The frenetic, electro-influenced “Open the Jowls” by Tipper keeps the tempos high and the bass heavy, and although it’s mixed into unremarkable tracks by Buckfunk 3000 and Benga, Tayo scores again with one of his own compositions, the dub-influenced “Dutty Bomb”, and the massive “Vicious Exit” by Marc Adamo.  Next, we get some grime and dubstep, starting with Sarantis’s “More Than Money”, seamlessly mixed into “Lightning” by Skream, with Sarantis’s vocals floating over the top.  Finally, the mix winds down a bit with three more heavily dub-influenced tracks:  two by Digital Mystikz sandwiched around one by Rob Smith, of Smith & Mighty fame. 
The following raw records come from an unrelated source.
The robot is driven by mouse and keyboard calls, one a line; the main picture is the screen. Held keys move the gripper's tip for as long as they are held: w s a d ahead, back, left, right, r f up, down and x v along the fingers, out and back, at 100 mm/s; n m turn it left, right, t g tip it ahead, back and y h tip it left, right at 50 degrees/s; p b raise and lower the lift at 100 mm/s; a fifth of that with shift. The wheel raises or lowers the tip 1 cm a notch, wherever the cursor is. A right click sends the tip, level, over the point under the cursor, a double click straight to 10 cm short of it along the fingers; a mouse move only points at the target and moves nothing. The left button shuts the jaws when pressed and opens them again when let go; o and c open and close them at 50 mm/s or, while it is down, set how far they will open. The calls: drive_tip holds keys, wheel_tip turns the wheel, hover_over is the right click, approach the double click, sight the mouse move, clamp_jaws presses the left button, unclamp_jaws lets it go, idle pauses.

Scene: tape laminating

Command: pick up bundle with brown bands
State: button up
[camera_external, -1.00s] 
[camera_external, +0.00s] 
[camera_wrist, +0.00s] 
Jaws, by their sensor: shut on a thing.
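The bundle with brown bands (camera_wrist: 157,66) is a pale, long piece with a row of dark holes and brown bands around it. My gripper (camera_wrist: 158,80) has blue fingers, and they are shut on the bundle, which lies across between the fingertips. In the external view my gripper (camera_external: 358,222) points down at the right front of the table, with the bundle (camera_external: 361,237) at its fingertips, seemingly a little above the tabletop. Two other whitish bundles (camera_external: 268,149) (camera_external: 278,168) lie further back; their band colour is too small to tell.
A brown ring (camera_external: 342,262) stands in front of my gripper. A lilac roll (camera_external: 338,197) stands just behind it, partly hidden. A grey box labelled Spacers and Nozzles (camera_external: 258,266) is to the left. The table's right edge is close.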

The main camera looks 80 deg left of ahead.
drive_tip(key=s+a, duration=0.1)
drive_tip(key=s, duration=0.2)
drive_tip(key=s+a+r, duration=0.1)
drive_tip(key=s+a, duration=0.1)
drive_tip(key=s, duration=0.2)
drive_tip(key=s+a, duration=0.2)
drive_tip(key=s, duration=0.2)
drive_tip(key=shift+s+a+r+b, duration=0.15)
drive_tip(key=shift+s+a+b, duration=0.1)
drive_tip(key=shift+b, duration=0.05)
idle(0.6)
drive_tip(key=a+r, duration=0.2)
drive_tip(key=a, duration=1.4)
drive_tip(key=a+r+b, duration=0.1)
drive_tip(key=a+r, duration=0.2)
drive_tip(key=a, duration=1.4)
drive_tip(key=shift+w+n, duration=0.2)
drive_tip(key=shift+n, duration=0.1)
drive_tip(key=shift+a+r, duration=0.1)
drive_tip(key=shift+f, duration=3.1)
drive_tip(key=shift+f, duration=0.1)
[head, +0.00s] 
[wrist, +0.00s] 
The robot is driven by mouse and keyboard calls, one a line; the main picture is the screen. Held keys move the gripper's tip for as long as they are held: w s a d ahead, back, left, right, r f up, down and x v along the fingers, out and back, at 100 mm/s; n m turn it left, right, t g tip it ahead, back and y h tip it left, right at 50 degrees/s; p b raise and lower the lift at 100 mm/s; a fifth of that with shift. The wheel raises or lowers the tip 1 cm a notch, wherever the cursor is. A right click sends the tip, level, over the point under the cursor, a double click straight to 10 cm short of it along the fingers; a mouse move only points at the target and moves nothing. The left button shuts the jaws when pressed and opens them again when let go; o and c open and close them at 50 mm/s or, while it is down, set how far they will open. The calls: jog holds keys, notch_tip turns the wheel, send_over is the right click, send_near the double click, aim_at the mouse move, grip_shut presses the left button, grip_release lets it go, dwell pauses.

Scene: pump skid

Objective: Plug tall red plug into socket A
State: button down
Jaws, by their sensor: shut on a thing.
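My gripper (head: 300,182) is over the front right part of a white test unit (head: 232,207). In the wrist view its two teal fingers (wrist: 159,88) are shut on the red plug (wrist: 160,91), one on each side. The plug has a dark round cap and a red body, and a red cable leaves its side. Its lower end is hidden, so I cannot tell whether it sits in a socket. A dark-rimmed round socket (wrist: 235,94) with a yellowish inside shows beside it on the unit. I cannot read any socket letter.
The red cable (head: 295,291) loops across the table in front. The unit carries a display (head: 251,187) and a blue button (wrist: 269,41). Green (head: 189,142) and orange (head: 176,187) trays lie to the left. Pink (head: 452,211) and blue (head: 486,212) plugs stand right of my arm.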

As I’ve said before, it’s hard to get a real feel for the impact a particular mix would have on the dancefloor of a packed club, especially with the style of music Tayo spins.  Because it relies so heavily on drums and bass, it’s impossible to appreciate the full effect of the mix on a home stereo.  That said, I like this mix quite a bit, partly because of the obvious influence of dub reggae, and partly because it simply doesn’t sound at all like the usual kind of funky house music I’ve been hearing so much of lately.  Tayo is a talented DJ with obvious affection for the underground scene he promotes, and a well-developed ear for sonically interesting dance music.